§ **Work to be completed**
From the line containing "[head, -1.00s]" through the last line of the material, copy every line exactly, both ends inclusive; do not copy pictures.

§ **Dataset extract**
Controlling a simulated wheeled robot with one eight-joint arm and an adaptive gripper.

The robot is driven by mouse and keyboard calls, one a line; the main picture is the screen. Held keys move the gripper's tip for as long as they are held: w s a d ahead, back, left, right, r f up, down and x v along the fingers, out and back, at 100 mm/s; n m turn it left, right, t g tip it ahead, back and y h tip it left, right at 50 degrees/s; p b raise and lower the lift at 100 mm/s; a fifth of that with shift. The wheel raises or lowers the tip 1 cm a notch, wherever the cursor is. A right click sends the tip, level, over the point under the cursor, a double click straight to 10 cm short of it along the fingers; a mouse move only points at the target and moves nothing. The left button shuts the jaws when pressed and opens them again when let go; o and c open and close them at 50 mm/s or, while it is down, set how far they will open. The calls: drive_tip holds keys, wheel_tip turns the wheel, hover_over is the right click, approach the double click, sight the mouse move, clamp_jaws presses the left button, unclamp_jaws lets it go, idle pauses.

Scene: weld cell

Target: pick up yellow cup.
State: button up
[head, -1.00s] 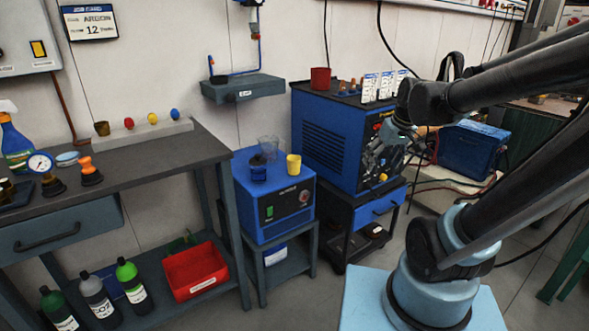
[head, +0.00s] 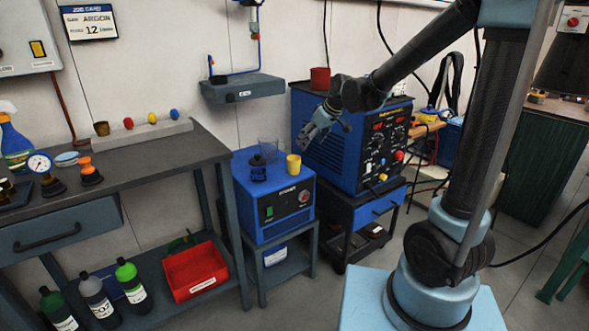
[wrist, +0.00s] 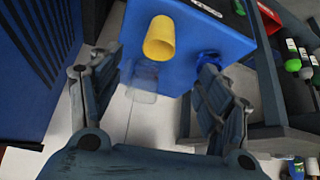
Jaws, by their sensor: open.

§ **Worked solution**
[head, -1.00s] 
[head, +0.00s] 
[wrist, +0.00s] 
Jaws, by their sensor: open.

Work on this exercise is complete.